Configuration Details
- Ensure the runtime has permissions for OS metrics and sensors.
- Choose a sampling cadence that balances fidelity and overhead.
- Normalize units and field names when exporting to external observability stacks.
- Keep timezone consistent across environments to simplify comparisons.
- Retain history according to compliance and troubleshooting needs.
Limitations or Notes
- Metrics availability varies by OS, virtualization layer, and permissions.
- High-frequency polling can distort readings and consume resources.
- Some hardware sensors may be missing in cloud or containerized environments.
- Network counters may exclude virtual interfaces without elevated access.
- Real-time values fluctuate, so use smoothing or short windows when alerting.
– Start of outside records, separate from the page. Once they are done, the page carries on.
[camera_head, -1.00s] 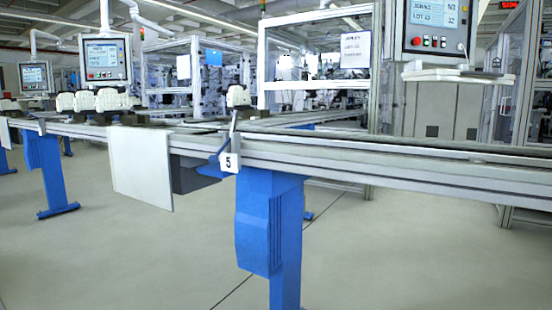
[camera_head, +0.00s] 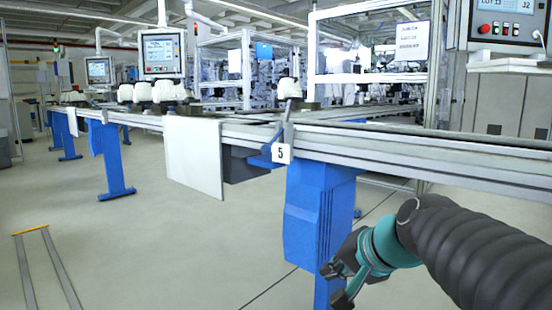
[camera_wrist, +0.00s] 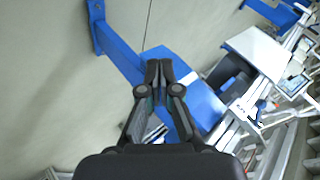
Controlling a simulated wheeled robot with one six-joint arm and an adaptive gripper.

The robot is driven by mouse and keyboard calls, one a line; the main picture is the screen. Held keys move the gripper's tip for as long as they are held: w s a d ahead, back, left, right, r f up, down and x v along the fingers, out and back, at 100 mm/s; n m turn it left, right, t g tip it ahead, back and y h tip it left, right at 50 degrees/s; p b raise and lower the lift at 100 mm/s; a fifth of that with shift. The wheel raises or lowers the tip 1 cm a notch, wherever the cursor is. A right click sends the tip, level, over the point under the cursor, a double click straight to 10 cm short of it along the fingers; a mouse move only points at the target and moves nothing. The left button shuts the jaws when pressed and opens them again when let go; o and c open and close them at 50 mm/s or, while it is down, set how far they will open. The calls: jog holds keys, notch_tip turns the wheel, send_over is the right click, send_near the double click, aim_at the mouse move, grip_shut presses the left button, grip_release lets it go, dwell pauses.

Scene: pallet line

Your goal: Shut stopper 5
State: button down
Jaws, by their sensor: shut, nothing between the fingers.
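Stopper 5 is on the near side of the conveyor rail, above a blue leg. Its white number plate "5" (camera_head: 281,153) hangs at the rail edge, with a thin grey-blue lever (camera_head: 287,122) rising beside it, slightly tilted. A blue part (camera_head: 264,160) juts out left of the plate. My gripper (camera_head: 338,286) is low in front of the blue leg, below and right of the plate, apart from it. In the wrist view my gripper (camera_wrist: 159,68) has its fingers together, with nothing held.
The conveyor rail (camera_head: 420,151) runs across the picture. A white panel (camera_head: 194,157) and a dark box (camera_head: 240,166) hang left of the stopper. The blue leg (camera_head: 318,205) stands close behind my gripper. White parts (camera_head: 165,92) sit on the line.

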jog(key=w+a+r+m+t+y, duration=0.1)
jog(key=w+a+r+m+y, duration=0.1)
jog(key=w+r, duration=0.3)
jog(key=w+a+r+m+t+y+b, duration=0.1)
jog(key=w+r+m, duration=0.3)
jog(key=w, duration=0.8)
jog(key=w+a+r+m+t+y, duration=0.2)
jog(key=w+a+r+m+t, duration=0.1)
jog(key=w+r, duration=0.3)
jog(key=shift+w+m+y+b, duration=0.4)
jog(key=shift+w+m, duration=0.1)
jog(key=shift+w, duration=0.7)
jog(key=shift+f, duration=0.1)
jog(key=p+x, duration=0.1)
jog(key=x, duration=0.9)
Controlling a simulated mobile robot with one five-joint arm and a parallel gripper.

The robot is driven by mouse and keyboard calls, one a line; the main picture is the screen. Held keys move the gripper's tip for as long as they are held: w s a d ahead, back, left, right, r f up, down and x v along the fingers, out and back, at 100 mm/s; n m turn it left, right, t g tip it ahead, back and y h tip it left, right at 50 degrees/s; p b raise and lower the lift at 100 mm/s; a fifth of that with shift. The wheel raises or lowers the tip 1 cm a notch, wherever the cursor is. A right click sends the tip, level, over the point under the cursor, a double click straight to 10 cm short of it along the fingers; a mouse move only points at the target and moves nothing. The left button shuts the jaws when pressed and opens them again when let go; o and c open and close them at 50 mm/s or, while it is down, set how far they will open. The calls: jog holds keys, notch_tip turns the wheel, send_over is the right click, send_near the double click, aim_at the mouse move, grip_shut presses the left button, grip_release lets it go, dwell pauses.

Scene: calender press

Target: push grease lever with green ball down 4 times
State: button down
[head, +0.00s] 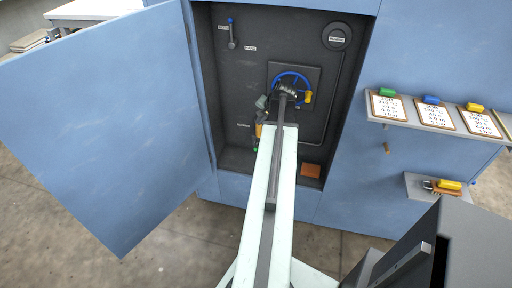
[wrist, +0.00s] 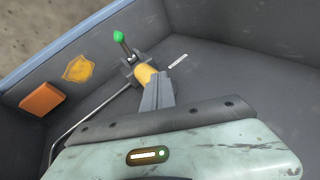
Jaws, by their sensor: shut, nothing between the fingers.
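The grease lever's green ball (wrist: 119,36) shows at the upper left of the wrist view, on a thin dark rod rising from a dark bracket (wrist: 133,66). In the head view a small green spot, apparently the ball (head: 256,149), shows just left of my arm. A yellow cylinder (wrist: 146,75) sits beside the bracket. My gripper (wrist: 158,85) is shut and empty, its grey fingers pointing toward the yellow cylinder and overlapping it. I cannot tell if they touch. The ball stands apart, beyond the fingertips. My arm hides part of the lever area in the head view.
The open blue door (head: 95,120) stands left of the dark cabinet recess. A blue handwheel (head: 291,76) is behind my arm's end. An orange block (head: 311,170) lies at the recess's lower right. A thin pipe (wrist: 95,112) runs beside the bracket. Tag cards sit on a shelf (head: 425,127) at right.

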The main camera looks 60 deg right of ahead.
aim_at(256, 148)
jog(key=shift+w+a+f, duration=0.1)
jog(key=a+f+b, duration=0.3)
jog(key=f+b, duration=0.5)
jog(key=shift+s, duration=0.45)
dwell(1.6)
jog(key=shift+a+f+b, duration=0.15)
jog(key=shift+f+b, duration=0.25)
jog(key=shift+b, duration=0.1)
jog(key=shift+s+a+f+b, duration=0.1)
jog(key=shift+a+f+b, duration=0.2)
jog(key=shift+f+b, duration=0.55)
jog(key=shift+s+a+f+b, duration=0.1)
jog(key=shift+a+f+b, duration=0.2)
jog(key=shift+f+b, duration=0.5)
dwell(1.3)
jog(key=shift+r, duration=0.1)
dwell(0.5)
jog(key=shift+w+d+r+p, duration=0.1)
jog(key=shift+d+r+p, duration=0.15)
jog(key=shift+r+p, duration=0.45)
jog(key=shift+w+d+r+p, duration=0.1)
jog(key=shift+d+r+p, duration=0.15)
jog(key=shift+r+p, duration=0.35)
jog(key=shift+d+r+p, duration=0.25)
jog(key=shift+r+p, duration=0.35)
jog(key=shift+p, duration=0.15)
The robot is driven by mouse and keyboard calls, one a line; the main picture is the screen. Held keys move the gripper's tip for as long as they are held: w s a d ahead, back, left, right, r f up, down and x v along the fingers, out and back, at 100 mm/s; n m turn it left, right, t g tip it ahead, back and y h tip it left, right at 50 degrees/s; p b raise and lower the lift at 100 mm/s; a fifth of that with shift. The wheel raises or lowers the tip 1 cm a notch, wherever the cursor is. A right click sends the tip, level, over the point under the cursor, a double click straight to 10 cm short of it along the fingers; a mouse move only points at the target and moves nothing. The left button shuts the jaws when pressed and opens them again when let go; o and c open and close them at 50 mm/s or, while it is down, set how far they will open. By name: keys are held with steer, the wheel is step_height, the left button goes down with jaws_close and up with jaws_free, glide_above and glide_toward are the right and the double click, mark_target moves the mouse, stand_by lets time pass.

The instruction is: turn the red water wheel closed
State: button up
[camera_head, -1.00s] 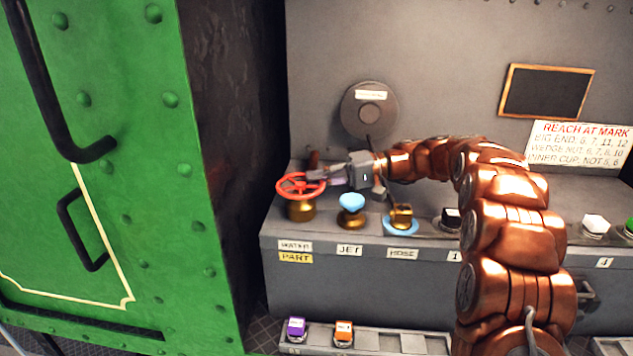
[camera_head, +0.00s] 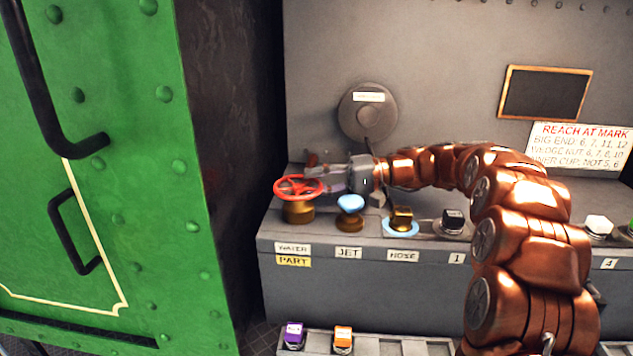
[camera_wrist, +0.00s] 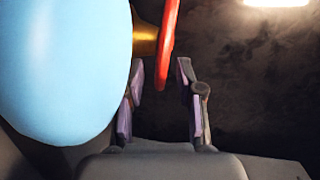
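The red water wheel (camera_head: 299,187) sits on a brass base (camera_head: 298,211) at the left end of the grey bench, above the WATER label (camera_head: 293,247) and a yellow PART label (camera_head: 293,261). My gripper (camera_head: 325,173) is at the wheel's right side, just behind its rim. In the wrist view the wheel's red rim (camera_wrist: 169,40) shows edge-on, reaching down toward the gap between the fingers. My gripper (camera_wrist: 160,92) has its two purple-padded fingers apart there, with nothing visibly clamped. Whether a finger touches the rim cannot be told.
A light-blue knob (camera_head: 350,203) stands right of the wheel, close to my gripper, and fills the left of the wrist view (camera_wrist: 62,65). A brass block on a blue disc (camera_head: 401,220) stands farther right. The green cabinet (camera_head: 110,180) is at the left.

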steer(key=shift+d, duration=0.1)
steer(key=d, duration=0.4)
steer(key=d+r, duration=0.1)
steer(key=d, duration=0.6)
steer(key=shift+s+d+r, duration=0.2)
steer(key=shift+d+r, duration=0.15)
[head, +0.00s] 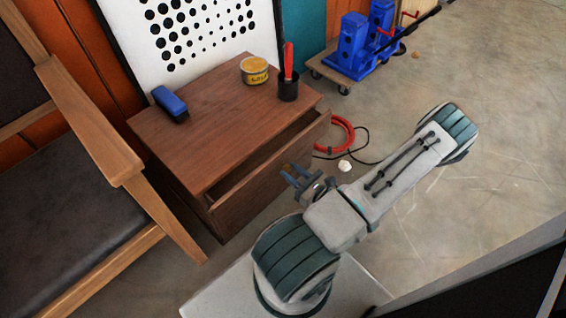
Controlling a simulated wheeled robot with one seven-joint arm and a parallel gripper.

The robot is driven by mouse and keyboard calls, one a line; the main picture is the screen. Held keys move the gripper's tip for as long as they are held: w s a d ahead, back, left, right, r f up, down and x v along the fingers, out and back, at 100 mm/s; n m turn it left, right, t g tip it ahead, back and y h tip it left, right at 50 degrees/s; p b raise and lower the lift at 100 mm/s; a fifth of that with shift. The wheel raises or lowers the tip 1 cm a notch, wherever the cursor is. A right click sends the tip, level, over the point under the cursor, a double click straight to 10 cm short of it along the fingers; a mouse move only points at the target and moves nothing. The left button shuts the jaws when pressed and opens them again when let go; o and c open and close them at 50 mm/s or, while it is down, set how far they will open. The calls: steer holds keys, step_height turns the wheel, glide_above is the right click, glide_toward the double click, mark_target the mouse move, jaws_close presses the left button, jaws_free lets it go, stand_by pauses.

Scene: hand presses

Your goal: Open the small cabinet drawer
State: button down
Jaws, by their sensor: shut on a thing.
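The small wooden cabinet (215,120) stands left of centre in the head view. Its top drawer (262,172) is pulled partly out, with a dark gap between the drawer front and the cabinet top. My gripper (292,174) is at the outer face of the drawer front, near its middle. It is shut on the drawer's handle, which is mostly hidden by the fingers.
A yellow tin (255,71), a dark cup with a red-handled tool (288,85) and a blue brush (170,103) rest on the cabinet. A wooden armchair (90,130) stands close on the left. Red cable (345,135) lies behind; the floor at right is mostly clear.

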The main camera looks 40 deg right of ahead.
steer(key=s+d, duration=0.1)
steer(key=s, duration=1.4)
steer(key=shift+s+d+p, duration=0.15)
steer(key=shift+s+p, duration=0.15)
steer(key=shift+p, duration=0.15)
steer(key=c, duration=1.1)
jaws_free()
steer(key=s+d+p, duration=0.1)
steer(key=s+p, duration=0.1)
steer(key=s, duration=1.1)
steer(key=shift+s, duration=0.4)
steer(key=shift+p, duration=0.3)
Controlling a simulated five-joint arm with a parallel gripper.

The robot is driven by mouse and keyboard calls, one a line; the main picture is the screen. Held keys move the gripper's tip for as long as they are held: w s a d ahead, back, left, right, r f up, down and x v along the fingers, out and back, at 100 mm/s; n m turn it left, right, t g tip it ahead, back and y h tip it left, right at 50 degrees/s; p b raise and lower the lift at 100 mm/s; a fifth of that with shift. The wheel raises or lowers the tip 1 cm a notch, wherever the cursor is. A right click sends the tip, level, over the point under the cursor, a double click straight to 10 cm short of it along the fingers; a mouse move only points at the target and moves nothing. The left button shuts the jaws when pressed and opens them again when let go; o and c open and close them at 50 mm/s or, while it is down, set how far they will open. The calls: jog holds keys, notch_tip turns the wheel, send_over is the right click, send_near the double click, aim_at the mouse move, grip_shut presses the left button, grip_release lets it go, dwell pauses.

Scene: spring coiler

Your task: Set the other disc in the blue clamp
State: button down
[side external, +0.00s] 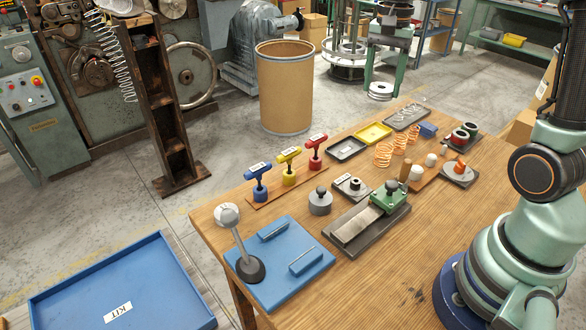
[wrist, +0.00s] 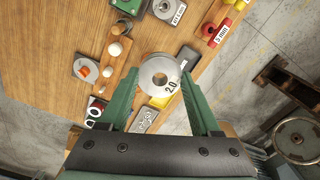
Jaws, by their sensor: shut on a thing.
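In the wrist view my gripper (wrist: 160,82) is shut on a grey metal disc (wrist: 150,70) with a centre hole and the mark 2.0. The disc is held between the fingertips, above the bench. In the side view my gripper is out of the picture. The blue clamp (side external: 257,184), with a T-shaped handle, stands at the left of a wooden strip in the side view. It is outside the wrist view. Yellow (side external: 289,164) and red (side external: 315,150) clamps stand beside it; the red one also shows in the wrist view (wrist: 211,30), labelled 3 mm.
A labelled plate with a post (side external: 351,187), a grey knobbed weight (side external: 320,202) and a green vise (side external: 388,196) stand near the clamps. A blue plate with handles (side external: 317,262) and an upright lever (side external: 240,247) are at the front left.

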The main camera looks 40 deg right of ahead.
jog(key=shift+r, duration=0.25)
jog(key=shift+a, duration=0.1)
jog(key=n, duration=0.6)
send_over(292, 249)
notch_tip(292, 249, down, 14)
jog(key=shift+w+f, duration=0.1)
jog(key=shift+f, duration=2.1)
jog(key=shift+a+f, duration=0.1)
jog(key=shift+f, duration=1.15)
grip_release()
- Large fleets require aggregation and sampling to stay efficient.
Output
- Server DateTime: Current timestamp, timezone, and sync context.
- CPU Metrics: Utilization by core and load averages.
- Memory Metrics: Total, used, free, buffers, cache.
- Disk Metrics: Free space, read or write rates, and latency where available.
- Network Metrics: Per-interface throughput and error counts.
- Processes: Top consumers by CPU or memory with PIDs.
- Uptime: System uptime and last boot time.
- Health Summary: Optional composite indicators and threshold flags.